No permitas que la vida te pase a ti sin que la vivas.

(Poesía No te detengas, de la obra lírica Hojas de hierba del poeta Walt Whitman, 1855.)


(Óleo del pintor realista español Antonio Fillol Granell, Después de la refriega, 1904, Museo de Bellas Artes de Valencia; Óleo del mismo pintor Fillol, El Lago o Alphonse de Lamartine, 1897; Fotografía de Marilyn Monroe leyendo la obra poética de Walt Whitman, 1955.)

15 de abril de 2015

El matiz, el pequeño matiz de las cosas, es lo que diferenciará genialidad de arte o pasión de ambición.




Cuando el Impresionismo consiguiese revolucionar el Arte en el año 1870, muchos artistas usarían esa tendencia como un maravilloso revulsivo para expresar las cosas de otra forma. Fue una especial sensación de descubrimiento, de poética pictórica novedosa, para poder realizar la creación de una imagen sin tener que seguir los requisitos estéticos clásicos de antaño. Todos los espíritus rebeldes del Arte pronto se acogerían a esa nueva forma de expresar. Pissarro (1830-1903) fue uno de los primeros pintores en verlo así. Sus obras marcan el sesgo de lo pasajero de la luz con lo pasajero de la vida, de la fugacidad de un paisaje que nunca puede definirse en un solo momento, ni en un solo lugar. Y así el Impresionismo seduciría a multitud de creadores que vieron en su estilo un extraordinario modo de combinar las cosas y los colores, de mezclarlos sin que revelasen del todo que habían sido creados para fijar solo un instante, sólo un gran instante estético y poderoso. Así lo comprendió también el genial Cézanne (1839-1906), cuando en el año 1861 conoce a Pissarro en París en la academia de Charles Suisse donde estudiaban. Desde entonces los dos pintores mantienen una amistad que combinaba admiración y aprecio. En una carta a su hijo Lucien el pintor Pissarro le diría años después: No me equivoqué cuando en el año 1861 Oller y yo fuimos a ver a ese curioso provenzal en el estudio de Suisse, donde los desnudos de Cézanne eran motivos de burla para todos los más incapaces de la escuela.
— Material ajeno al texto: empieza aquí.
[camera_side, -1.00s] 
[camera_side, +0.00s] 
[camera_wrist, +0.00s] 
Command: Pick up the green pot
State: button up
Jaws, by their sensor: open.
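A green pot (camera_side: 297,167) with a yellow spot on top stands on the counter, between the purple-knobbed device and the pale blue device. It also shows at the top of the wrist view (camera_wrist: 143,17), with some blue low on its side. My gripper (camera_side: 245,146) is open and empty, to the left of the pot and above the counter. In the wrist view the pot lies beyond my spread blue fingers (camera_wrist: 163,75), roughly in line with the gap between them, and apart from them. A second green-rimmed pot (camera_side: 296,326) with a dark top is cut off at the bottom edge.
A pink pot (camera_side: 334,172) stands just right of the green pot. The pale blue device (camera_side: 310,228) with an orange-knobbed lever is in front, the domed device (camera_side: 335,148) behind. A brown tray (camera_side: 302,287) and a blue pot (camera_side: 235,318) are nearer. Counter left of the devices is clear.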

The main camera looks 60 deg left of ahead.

Cézanne aprende satisfecho la técnica impresionista de Pissarro, un estilo con el cual ambos desarrollan en sus obras los luminosos y bellos paisajes de Francia. Era tal la admiración que Cézanne tuvo por Pissarro que, cuando éste invita a aquél a ir a Louveciennes, ambos pintarán el mismo escenario, el mismo instante, el mismo motivo campesino o el mismo reflejo, incluso la misma pintura y la misma luz...  Pero, sin embargo, Cézanne lo hace ahora con un pequeño matiz, con un profético y pequeño matiz diferente, algo que alumbraría años después el sentido y la trayectoria revolucionaria del Arte moderno. La verdadera intención de los deseos, pasiones o actos que llevan a algunos creadores a realizar sus obras nunca llegaremos a saberlo en verdad, nunca sabremos tampoco si sucedió o no aquello que habían narrado en sus obras. Y eso vale tanto para la tragedia como para el Arte, es decir, para todos aquellos que vieran una ocasión -como la que los impresionistas vieran en sus escenarios luminosos- elogiosa, entusiasta o poderosa para expresar las actuaciones que algunos grandes o no tan grandes personajes llevaran a cabo en algunos momentos dramáticos de sus vidas. Pero también sería una maravillosa forma de recreación inmortal, aunque no hubiese sido para nada fidedigna. Es por eso que desde el Renacimiento se buscaría en las leyendas antiguas acciones humanas que, más artísticas que reales, pudieran servir para maravillar a un público anhelante de creer que algunas cosas de la vida sí podían ser ejemplo de eterno elogio poderoso.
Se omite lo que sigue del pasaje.